In conclusion it was held:

Where an exchange of land is sought under the act of June 4, 1897, supra, the relinquishment and selection can be made only by the claimant or owner of the land within the limits of the forest reservation.

This ruling is fully sustained by the language of the law, which is that "the owner" may relinquish and "may select," and by every consideration of good administration. If it had been intended to create a floating right different language expressing such intention would have been used. That Congress might have so provided can not be doubted, but that it intended to do so is clearly negated by the language used. The contention of appellant in this particular can not be sustained. Because of this conclusion it is not necessary to consider the form of the instruments under which appellant claims or to determine their sufficiency to constitute him an assignee of the claimed right.

It is insisted that if the application to select as assignee be not recognized, then the appellant should be given time and permission "to obtain from the various persons named duly executed powers of attorney authorizing the location of the scrip in their names respectively." The presentation of applications in the names of the respective owners of the relinquished land could not be held to relate back and be effective from the date of presentation of McCornack's unauthorized and invalid application. Such new application would take effect only from the date of its presentation accompanied by the required proofs, especially as to the character and condition at that time of the lands applied for. Even if it were held that the applicacations now before the Department might be perfected by substituting the names of the respective owners of the relinquished tracts for that of McCornack, the proofs would have to be brought down to the date such substitution was made and rights under the substituted applications would be determined under the facts shown to exist at that time. The decisions of the Department to this effect are too numerous and the rule is too well established to require citation of any cases so holding.

In some cases applicants have been allowed time to make corrections in the papers pertaining to their applications and to supply admissions, but these have been in respect of formal or unessential matters and

the privilege has been given as a matter of grace and not as a matter of right. Here there is no application capable of being perfected. Neither Phillips nor Todd has a foundation application upon which to base a request to be allowed to cure defects or supply omissions.

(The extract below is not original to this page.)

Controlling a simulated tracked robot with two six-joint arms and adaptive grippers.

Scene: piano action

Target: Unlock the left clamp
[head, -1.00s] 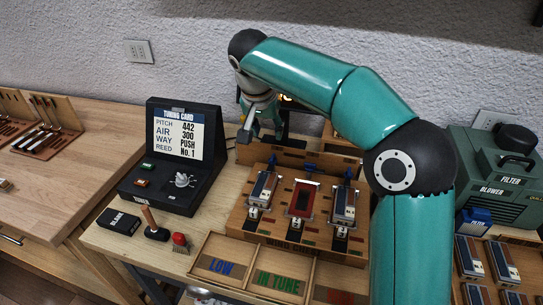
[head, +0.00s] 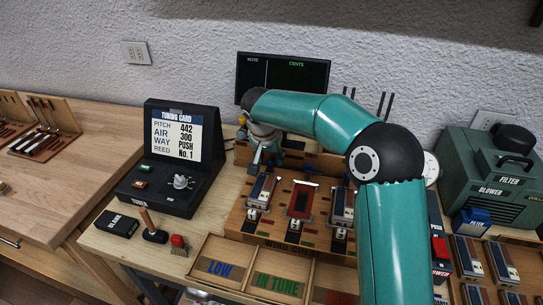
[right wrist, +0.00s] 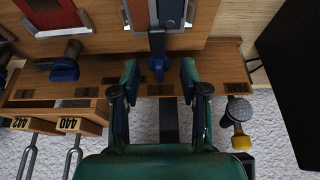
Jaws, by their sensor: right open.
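The left clamp (right wrist: 157,66) is a small blue lever at the edge of the wooden reed bench, in line with the reed plate (right wrist: 158,14) beside it in the right wrist view. My right gripper (right wrist: 160,74) is open, with one finger on each side of this lever and a visible gap on both sides. In the head view my right gripper (head: 262,153) is low at the bench's back left, and it largely hides the left clamp. A second blue lever (right wrist: 64,66), by the red plate, lies turned sideways. My left gripper is not in view.
Tuning forks (right wrist: 75,158) hang from blocks near the gripper. The tuning card box (head: 178,150) is left of the bench, and the blower (head: 505,175) is at the right.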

Any proceedings in their behalf must begin with the initial act of presenting a formal application and their rights must be determined as of the date when such application may be presented accompanied by the required proofs.

If applications be hereafter presented in the names of the owners of the relinquished tracts they will receive due consideration and be disposed of under the law and the decisions governing such cases.

For the reasons given the decision of your office rejecting McCornack's applications is affirmed.

HOMESTEAD-INSANE ENTRYMAN-SECTION 441, REVISED STATUTES.

THOMPSON. SWELANDER.

The power vested in the Secretary of the Interior by section 441, Revised Statutes, to supervise all proceedings instituted to acquire portions of the public lands, includes authority to inquire into the mental capacity of an entryman to make entry.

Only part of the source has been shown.